Les enjeux et les outils de ce courant créatif sont bien condensés par l’essai filmique de l’artiste chercheuse Alessandra Ferrini Negotiating Amnesia (2015) qui porte en particulier sur les traces et les responsabilités de l’aventure coloniale italienne en Afrique : thème également au centre de son projet Gaddafi in Rome et du nouveau film en chantier du tandem Ferrone/Manzolini. Afin d’aborder ces sujets controversés, l’argent étranger a par ailleurs pu se révéler stratégique, comme dans le cas des co-productions Arte Oltremare (2017) de Loredana Bianconi et Pays Barbare (2013) d’Angela Ricci Lucchi et Yervant Gianikian. L’importance tant politique que plastique du travail sur les archives transalpines de ces derniers constitue un socle essentiel pour l’ensemble de réalisations contemporaines dont participe Il varco. Les images composant ce film – principalement du found footage amateur de la période fasciste, focalisé sur la Deuxième Guerre mondiale – font souvent songer aux matériaux employés par Gianikian/Ricci Lucchi dans leurs séries d’œuvres sur les guerres et la période fascistes.
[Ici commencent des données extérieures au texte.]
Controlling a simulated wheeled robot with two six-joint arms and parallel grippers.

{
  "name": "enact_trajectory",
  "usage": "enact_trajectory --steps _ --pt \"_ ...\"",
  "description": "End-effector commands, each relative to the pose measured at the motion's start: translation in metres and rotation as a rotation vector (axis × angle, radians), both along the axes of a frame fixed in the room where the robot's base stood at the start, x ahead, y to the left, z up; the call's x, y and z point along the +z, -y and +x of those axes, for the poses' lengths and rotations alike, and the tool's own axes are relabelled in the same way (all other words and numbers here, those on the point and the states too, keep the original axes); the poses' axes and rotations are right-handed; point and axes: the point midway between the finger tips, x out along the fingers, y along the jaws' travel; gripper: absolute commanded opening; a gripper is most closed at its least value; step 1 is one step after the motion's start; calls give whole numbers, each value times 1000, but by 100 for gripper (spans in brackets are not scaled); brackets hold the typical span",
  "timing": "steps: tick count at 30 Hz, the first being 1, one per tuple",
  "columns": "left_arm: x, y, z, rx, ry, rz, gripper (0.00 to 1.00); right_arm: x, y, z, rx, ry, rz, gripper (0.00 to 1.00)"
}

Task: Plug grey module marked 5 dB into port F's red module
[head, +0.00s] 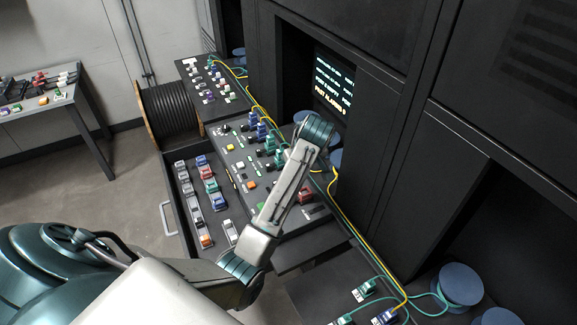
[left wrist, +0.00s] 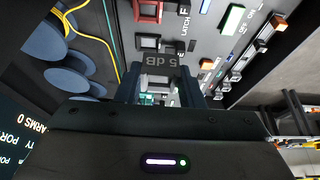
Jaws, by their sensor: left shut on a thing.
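The grey module marked 5 dB (left wrist: 158,62) is between the fingers of my left gripper (left wrist: 160,85) in the left wrist view, with its label facing the camera. In the head view my left arm reaches over the panel and hides the gripper and the grey module. My right gripper is in neither view.
An open drawer (head: 172,190) with several coloured modules is left of the sloped panel (head: 238,150). Yellow and teal cables run along the dark cabinet. Blue spools (head: 461,284) stand at the lower right. A lit screen (head: 333,82) is in a recess.

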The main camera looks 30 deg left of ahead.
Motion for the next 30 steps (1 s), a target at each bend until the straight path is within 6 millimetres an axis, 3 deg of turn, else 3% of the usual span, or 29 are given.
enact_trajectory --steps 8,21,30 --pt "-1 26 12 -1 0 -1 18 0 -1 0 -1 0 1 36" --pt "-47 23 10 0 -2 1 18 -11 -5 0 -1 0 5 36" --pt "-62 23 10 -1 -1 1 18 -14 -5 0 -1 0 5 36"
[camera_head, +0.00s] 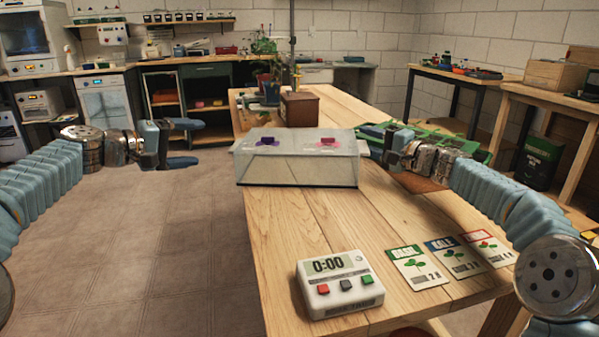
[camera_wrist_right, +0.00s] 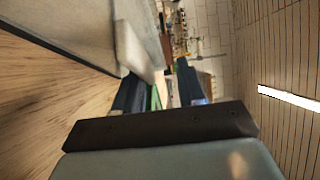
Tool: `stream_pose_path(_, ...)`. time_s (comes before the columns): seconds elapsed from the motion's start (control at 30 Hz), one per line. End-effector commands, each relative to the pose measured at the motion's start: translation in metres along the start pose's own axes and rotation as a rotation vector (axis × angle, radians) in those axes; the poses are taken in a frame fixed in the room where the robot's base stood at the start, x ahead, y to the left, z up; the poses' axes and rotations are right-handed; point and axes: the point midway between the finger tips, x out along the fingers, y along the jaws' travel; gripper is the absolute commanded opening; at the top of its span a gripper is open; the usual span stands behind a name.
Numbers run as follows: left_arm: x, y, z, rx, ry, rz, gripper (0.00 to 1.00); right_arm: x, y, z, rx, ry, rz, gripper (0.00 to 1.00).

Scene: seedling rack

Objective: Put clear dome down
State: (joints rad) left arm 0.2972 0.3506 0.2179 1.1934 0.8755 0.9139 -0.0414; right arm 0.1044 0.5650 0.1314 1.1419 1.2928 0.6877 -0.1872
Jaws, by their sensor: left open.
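The clear dome (camera_head: 297,165) is a grey, see-through box-shaped cover at the left side of the wooden table (camera_head: 330,225). Purple and pink pieces show on its top. Its left end lies at or slightly past the table's left edge; whether its base rests fully on the top is hard to tell. My left gripper (camera_head: 190,145) is open and empty, apart from the dome's left side. My right gripper (camera_head: 375,142) is by the dome's right end. In the right wrist view its fingers (camera_wrist_right: 162,88) stand apart, with a pale tab (camera_wrist_right: 132,48) of the dome close to one fingertip.
A white timer (camera_head: 340,286) and seed cards (camera_head: 418,267) lie on the near table. A green tray (camera_head: 455,143) is behind my right gripper. A brown box (camera_head: 299,109) and potted plants stand at the back. Bare floor lies left of the table.

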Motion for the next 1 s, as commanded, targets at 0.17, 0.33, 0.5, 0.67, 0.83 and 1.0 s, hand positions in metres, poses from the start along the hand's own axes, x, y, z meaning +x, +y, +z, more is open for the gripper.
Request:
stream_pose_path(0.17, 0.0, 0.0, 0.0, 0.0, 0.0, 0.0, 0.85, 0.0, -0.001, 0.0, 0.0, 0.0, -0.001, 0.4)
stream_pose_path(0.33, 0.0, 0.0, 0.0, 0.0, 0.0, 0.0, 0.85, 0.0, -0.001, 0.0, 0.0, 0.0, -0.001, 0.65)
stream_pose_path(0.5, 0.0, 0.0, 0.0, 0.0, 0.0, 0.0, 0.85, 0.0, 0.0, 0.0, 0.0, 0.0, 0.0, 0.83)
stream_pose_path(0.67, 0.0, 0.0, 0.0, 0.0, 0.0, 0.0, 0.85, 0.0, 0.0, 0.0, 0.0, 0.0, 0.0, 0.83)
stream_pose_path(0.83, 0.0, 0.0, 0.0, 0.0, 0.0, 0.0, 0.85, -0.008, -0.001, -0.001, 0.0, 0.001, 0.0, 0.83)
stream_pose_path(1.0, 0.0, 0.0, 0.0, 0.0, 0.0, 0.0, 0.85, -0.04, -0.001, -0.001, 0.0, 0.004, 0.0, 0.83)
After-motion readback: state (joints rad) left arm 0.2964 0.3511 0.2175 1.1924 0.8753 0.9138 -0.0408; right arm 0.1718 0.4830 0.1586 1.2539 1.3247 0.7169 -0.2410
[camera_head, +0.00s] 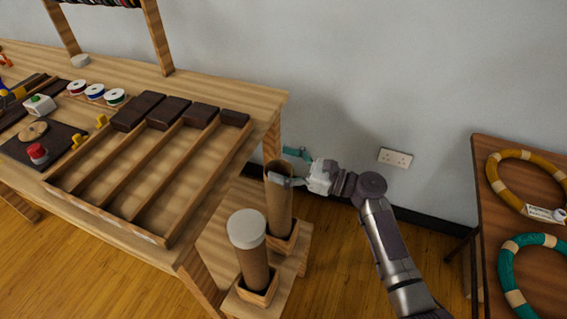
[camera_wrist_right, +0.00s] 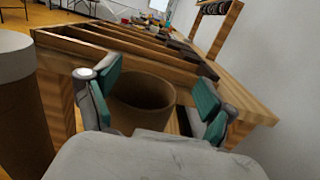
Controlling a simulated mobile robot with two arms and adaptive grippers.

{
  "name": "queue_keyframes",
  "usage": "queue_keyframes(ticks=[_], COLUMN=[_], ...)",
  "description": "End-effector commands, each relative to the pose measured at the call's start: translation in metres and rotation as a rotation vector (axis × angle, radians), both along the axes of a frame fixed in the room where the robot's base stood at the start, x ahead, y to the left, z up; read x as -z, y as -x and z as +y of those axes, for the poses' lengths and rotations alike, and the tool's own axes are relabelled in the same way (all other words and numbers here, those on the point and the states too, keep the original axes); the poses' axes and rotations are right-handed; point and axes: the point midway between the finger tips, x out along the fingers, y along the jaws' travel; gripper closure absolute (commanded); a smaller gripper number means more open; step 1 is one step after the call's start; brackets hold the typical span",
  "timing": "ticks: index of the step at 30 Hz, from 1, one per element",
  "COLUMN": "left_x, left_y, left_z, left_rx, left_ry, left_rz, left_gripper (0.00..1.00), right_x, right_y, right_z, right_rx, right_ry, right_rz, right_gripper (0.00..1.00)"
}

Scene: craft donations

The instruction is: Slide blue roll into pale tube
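An open-topped brown cardboard tube (camera_head: 279,208) stands upright in a square wooden holder. Its mouth (camera_wrist_right: 142,92) shows in the right wrist view, with no roll visible inside. A second brown tube (camera_head: 252,268) with a whitish top stands in front of it; I cannot tell which one is the pale tube. My right gripper (camera_head: 291,167) is open, its teal-padded fingers on either side of the open tube's top. In the wrist view the fingers (camera_wrist_right: 157,98) are spread, with a gap at the right one. I cannot make out a blue roll. My left gripper is out of view.
The wooden workbench (camera_head: 225,110) with a slotted tray (camera_head: 165,237) is left of the tubes. Several spools (camera_head: 95,92) sit on it. A brown table (camera_head: 489,210) with yellow and teal rings is at the right. A socket (camera_head: 395,158) is on the wall.

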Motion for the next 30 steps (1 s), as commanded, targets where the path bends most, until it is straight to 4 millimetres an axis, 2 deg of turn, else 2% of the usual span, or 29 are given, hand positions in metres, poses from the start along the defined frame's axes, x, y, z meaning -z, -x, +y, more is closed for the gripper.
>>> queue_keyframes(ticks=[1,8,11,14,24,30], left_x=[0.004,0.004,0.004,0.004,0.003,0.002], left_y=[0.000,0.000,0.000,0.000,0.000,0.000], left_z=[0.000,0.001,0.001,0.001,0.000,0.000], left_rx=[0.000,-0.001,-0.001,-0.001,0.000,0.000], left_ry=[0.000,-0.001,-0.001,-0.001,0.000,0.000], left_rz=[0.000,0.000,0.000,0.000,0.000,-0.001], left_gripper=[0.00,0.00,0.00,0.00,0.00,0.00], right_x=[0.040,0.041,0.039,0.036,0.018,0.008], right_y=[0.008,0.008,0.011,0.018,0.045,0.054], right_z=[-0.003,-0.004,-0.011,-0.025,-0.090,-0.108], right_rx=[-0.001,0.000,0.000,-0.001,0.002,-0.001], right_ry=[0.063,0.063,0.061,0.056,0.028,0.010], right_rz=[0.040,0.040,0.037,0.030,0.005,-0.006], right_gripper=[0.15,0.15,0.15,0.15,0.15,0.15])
En regardant les scènes ferroviaires au tremblement argentique qui ouvrent Il varco, il est par exemple difficile de ne pas opérer une liaison spontanée avec la séquence d’ouverture du mémorable Dal polo all’equatore (1987). L’important travail de sonorisation des supports visuels muets (allant du 8 mm au 16 mm, en passant par le 9.5 de Pathé) dans le film de Ferrone et Manzolini fait également écho d’une manière significative aux méthodes développées par le couple italo-armenien.

En s’appuyant sur des institutions fondamentales de la mémoire cinématographique italienne comme l’institut Luce (actif depuis l’époque fasciste) et Home Movies (archives de films de famille et amateurs situées à Bologne), les deux cinéastes d’Il varco travaillent essentiellement sur deux fonds tournés par des soldats italiens partis au front russe pendant la Deuxième Guerre mondiale (1941-1943), en soutien à l’allié allemand. L’envie de raconter l’histoire de cette déroute concernant 260 000 soldats, qui aura affecté un nombre incalculable de familles italiennes, constitue le déclencheur du projet. C’est aussi elle qui oriente sa forme et sa trajectoire en fonction de la rencontre des matériaux bruts et silencieux des images, qui arrivent aux réalisateurs presque sans aucune information complémentaire. Les cinéastes se donnent pour tâche de les échafauder par un récit, tout en essayant de garder une adhérence délicate aux sujets et gestes enregistrés par les pellicules. Le passage (« varco ») cinématographique à travers ces documents fragmentaires est balisé par l’écriture d’une voix off qui, dans une sorte de journal, raconte son aventure intime et tragique. Cette voix n’est pas n’importe laquelle, puisqu’il s’agit de celle remarquable d’Emidio Clementi, principalement connu en tant que chanteur du groupe bolognais Massimo Volume. Au plus près des images documentaires, cette voix fictionnelle synthétise le vécu de milliers de jeunes envoyés à la guerre par l’opportunisme cynique de Mussolini, en puisant dans un ensemble de narrations rédigées par plusieurs survivants et publiées après le conflit : le cas le plus célèbre reste celui du Sergent dans la neige de Mario Rigoni Stern. La première personne anonyme tient lieu d’une espèce de méta-voix collective, qui prend parfois corps dans les visages sans nom des images et, le reste du temps, demeure une présence enrobée d’une sorte de brume fabuleuse et intemporelle dégagée dès le début par un conte russe récitée sur une séquence à laquelle la désagrégation partielle de la pellicule argentique confère une étonnante beauté lyrique et picturale (à la Bill Morrison).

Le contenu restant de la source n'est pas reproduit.